Written instruction: Return each line of the listing below, unchanged, and omit the images.

Data for this task:
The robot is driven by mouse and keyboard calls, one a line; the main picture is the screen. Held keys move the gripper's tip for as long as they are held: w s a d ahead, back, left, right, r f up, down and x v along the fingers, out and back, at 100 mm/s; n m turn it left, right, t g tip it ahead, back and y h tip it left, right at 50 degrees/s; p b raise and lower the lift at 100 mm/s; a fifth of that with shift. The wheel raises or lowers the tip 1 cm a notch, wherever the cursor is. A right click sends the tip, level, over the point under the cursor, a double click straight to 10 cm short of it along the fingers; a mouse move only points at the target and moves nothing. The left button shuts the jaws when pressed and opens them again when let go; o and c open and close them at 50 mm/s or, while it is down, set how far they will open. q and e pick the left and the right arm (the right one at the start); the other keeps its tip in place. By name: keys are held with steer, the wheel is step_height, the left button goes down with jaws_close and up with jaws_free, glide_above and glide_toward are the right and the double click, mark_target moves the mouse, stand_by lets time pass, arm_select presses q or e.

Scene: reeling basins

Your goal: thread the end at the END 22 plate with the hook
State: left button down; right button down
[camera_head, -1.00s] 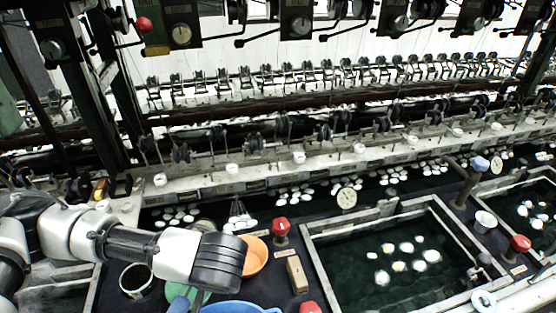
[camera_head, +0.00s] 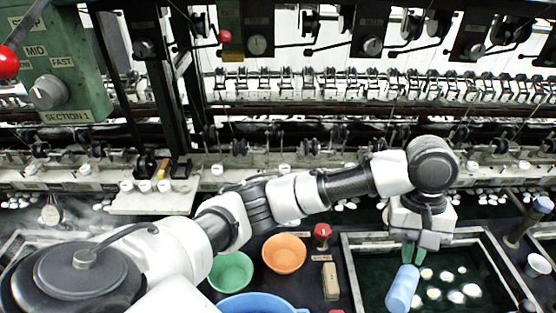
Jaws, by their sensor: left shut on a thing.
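My left gripper (camera_head: 414,254) reaches across from the left and hangs over the near-left part of the right-hand basin (camera_head: 352,262). It points down and its green fingers are shut on a light-blue cylinder (camera_head: 402,290), which is tilted and looks like a handle. No hook tip shows on it; its lower end is near the picture's bottom. The END 22 plate cannot be made out; the small plates along the pale rail (camera_head: 330,172) are too small to read. My right gripper is not in view.
White cocoons (camera_head: 456,296) float in the basin below the gripper. An orange bowl (camera_head: 284,254), green bowl (camera_head: 231,272), blue bowl (camera_head: 256,305), red knob (camera_head: 322,231) and wooden block (camera_head: 331,281) stand on the dark counter. A green control box (camera_head: 66,75) is at upper left.

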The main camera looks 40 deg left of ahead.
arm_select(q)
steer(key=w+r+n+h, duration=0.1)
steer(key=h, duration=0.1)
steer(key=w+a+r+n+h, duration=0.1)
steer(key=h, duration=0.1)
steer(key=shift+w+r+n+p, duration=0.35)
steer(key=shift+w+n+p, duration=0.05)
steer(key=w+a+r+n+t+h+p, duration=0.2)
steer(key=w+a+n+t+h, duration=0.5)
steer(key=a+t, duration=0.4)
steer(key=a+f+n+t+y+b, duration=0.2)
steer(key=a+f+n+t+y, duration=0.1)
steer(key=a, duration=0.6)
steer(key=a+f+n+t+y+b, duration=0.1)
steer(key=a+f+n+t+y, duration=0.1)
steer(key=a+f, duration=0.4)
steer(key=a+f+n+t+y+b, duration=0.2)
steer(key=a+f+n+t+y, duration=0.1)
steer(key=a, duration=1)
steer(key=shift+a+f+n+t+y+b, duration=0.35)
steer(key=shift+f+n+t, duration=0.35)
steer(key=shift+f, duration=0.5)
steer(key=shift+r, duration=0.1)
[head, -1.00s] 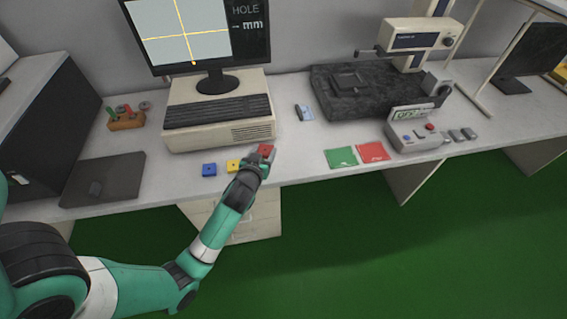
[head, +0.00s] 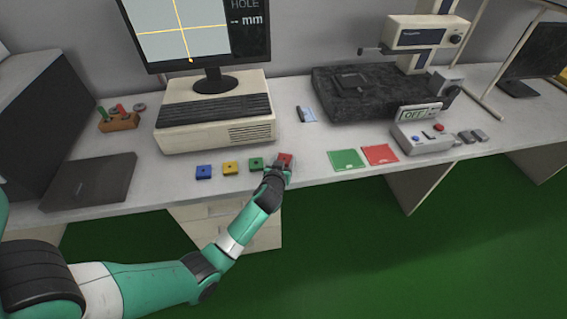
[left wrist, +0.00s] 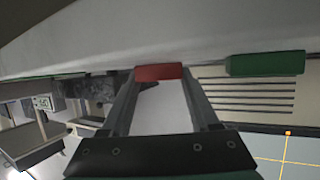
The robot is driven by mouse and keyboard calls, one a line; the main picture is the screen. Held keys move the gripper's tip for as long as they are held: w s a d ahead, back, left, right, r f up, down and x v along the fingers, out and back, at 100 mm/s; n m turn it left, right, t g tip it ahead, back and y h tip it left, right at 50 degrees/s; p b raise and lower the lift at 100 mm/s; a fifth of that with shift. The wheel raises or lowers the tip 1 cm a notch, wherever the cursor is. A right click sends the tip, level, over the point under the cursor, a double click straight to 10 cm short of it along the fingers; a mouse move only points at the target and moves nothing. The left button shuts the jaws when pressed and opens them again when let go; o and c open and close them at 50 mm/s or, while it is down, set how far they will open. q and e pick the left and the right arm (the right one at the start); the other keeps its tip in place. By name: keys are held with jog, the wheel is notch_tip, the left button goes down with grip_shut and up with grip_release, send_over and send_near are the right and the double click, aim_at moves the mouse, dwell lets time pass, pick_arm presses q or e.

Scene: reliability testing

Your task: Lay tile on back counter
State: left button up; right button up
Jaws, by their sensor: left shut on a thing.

Correct response:
The robot is driven by mouse and keyboard calls, one a line; the main picture is the screen. Held keys move the gripper's tip for as long as they are held: w s a d ahead, back, left, right, r f up, down and x v along the fingers, out and back, at 100 mm/s; n m turn it left, right, t g tip it ahead, back and y h tip it left, right at 50 degrees/s; p b raise and lower the lift at 100 mm/s; a fifth of that with shift. The wheel raises or lowers the tip 1 cm a notch, wherever the cursor is. A right click sends the tip, level, over the point under the cursor, a double click straight to 10 cm short of it along the fingers; a mouse move only points at the target and moves nothing. The left button shuts the jaws when pressed and opens them again when let go; o and c open and close them at 50 mm/s or, while it is down, set how far they will open. q and e pick the left and the right arm (the right one at the start); the other keeps its tip in place. By name: keys are held with steer, the wheel is step_height, the left button goes down with jaws_close and up with jaws_free, glide_above and glide_toward are the right and the double click, mark_target moves the mouse, stand_by lets time pass, arm_select presses q or e.

Scene: reeling basins

Your goal: thread the end at the END 22 plate with the hook
State: left button down; right button down
[camera_head, -1.00s] 
[camera_head, +0.00s] 
Jaws, by their sensor: left shut on a thing.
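My left gripper (camera_head: 414,254) reaches across from the left and hangs over the near-left part of the right-hand basin (camera_head: 352,262). It points down and its green fingers are shut on a light-blue cylinder (camera_head: 402,290), which is tilted and looks like a handle. No hook tip shows on it; its lower end is near the picture's bottom. The END 22 plate cannot be made out; the small plates along the pale rail (camera_head: 330,172) are too small to read. My right gripper is not in view.
White cocoons (camera_head: 456,296) float in the basin below the gripper. An orange bowl (camera_head: 284,254), green bowl (camera_head: 231,272), blue bowl (camera_head: 256,305), red knob (camera_head: 322,231) and wooden block (camera_head: 331,281) stand on the dark counter. A green control box (camera_head: 66,75) is at upper left.

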The main camera looks 40 deg left of ahead.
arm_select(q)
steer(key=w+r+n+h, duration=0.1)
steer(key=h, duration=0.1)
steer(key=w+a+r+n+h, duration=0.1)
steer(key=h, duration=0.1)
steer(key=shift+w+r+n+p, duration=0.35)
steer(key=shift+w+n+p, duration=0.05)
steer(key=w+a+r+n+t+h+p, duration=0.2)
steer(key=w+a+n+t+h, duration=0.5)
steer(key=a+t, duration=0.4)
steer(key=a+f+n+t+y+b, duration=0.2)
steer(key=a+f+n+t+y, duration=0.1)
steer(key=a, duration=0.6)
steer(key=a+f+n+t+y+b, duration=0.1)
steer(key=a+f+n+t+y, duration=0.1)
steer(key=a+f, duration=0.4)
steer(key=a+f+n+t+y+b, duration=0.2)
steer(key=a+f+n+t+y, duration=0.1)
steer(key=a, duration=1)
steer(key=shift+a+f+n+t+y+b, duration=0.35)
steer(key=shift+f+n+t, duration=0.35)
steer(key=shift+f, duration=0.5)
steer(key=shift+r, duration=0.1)
[head, -1.00s] 
[head, +0.00s] 
[left wrist, +0.00s] 
The robot is driven by mouse and keyboard calls, one a line; the main picture is the screen. Held keys move the gripper's tip for as long as they are held: w s a d ahead, back, left, right, r f up, down and x v along the fingers, out and back, at 100 mm/s; n m turn it left, right, t g tip it ahead, back and y h tip it left, right at 50 degrees/s; p b raise and lower the lift at 100 mm/s; a fifth of that with shift. The wheel raises or lowers the tip 1 cm a notch, wherever the cursor is. A right click sends the tip, level, over the point under the cursor, a double click straight to 10 cm short of it along the fingers; a mouse move only points at the target and moves nothing. The left button shuts the jaws when pressed and opens them again when let go; o and c open and close them at 50 mm/s or, while it is down, set how far they will open. q and e pick the left and the right arm (the right one at the start); the other keeps its tip in place. By name: keys are held with jog, the wheel is notch_tip, the left button goes down with grip_shut and up with grip_release, send_over and send_near are the right and the double click, aim_at moves the mouse, dwell lets time pass, pick_arm presses q or e.

Scene: reliability testing

Your task: Lay tile on back counter
State: left button up; right button up
Jaws, by their sensor: left shut on a thing.

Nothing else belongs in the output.